Italian centre-left leader Matteo Renzi is one step away from forming a new government after he swiftly eliminated party rival Enrico Letta as prime minister. New numbers showing how slowly the economy is growing highlight the huge challenge ahead.

After Renzi and the rest of the centre-left Democratic Party (PD) leadership forced Letta’s hand by withdrawing their support at a special meeting on Thursday, the prime minister handed his resignation to President Giorgio Napolitano.

Napolitano will hold two days of consultations leading to the appointment of a successor.

The 39-year-old Renzi, whose PD is the biggest party in Parliament, could be named premier as soon as this weekend.

Renzi, who would be Italy’s youngest-ever prime minister and the third in succession to be appointed without winning an election, faces intense pressure to achieve the structural reforms that have eluded Italy for years.

Though he has long been agitating for sweeping change in Italian politics and won a landslide victory for his party’s leadership in December, few had expected him to snatch power from Letta so soon.

Renzi’s decision to bring down the prime minister matured over the past fortnight, according to people close to him, after mounting pressure from Italy’s business lobby which has criticised the Letta government for not doing enough to help the country’s struggling corporate landscape.

“The change came after a rather abnormal piece of pyrotechnics but I wouldn’t waste too much time on the whys and hows of it all. The problem is this: can he help get the country moving again?” Carlo De Benedetti, one of Italy’s most prominent businessmen, said at an event in Turin.

“If he can, the way the change happened will be forgotten. If he can’t, that is all that will be remembered,” he said.

Economic data yesterday underlined the scale of the challenge Renzi faces in using his decisive, and at times ruthless, political tactics to tackle the deep structural problems that have made Italy one of the world’s slowest growing economies over the past two decades.

Statistics office ISTAT reported that the economy eked out growth of 0.1 per cent in the final quarter of last year, the first rise in Italian gross domestic product since mid-2011.

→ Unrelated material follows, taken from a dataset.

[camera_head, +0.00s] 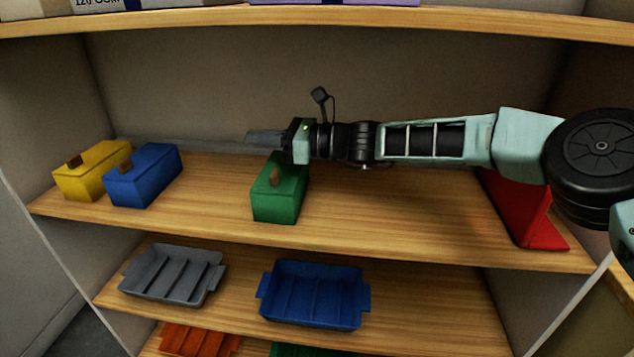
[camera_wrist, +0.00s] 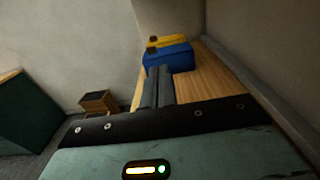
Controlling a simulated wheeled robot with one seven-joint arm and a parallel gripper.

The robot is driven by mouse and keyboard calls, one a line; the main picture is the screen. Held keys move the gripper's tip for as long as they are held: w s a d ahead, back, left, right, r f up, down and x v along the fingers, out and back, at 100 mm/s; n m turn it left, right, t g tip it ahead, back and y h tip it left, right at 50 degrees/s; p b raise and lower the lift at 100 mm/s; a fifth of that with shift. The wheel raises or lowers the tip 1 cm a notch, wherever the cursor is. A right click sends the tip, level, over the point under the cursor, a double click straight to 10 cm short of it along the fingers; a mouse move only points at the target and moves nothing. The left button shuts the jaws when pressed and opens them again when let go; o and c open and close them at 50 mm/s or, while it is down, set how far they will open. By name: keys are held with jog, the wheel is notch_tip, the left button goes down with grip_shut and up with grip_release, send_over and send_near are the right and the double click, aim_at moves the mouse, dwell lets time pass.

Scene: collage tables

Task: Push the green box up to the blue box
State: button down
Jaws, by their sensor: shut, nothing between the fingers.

The meagre scale of the increase underlines how far Italy has fallen behind other European economies including France or Spain, let alone the continent’s champion, Germany.

Italian GDP was still down 0.8 per cent from the fourth quarter a year earlier, and over the whole of 2013 it contracted by 1.9 per cent after a 2.6 per cent drop the year before.

Friday’s numbers, which show how slowly Italy is emerging from its deepest recession since World War Two, are a reflection of a deeply-rooted decline. Italy is still the third largest of the eurozone’s 18 economies, but it is now smaller than it was a decade ago.

Over the past five years, its industrial output has fallen by 25 per cent and in the southern half of the country less than half of the working age population has a job.

It has a €2 trillion euro public debt and 12.7 per cent unemployment, a level not seen since the 1970s.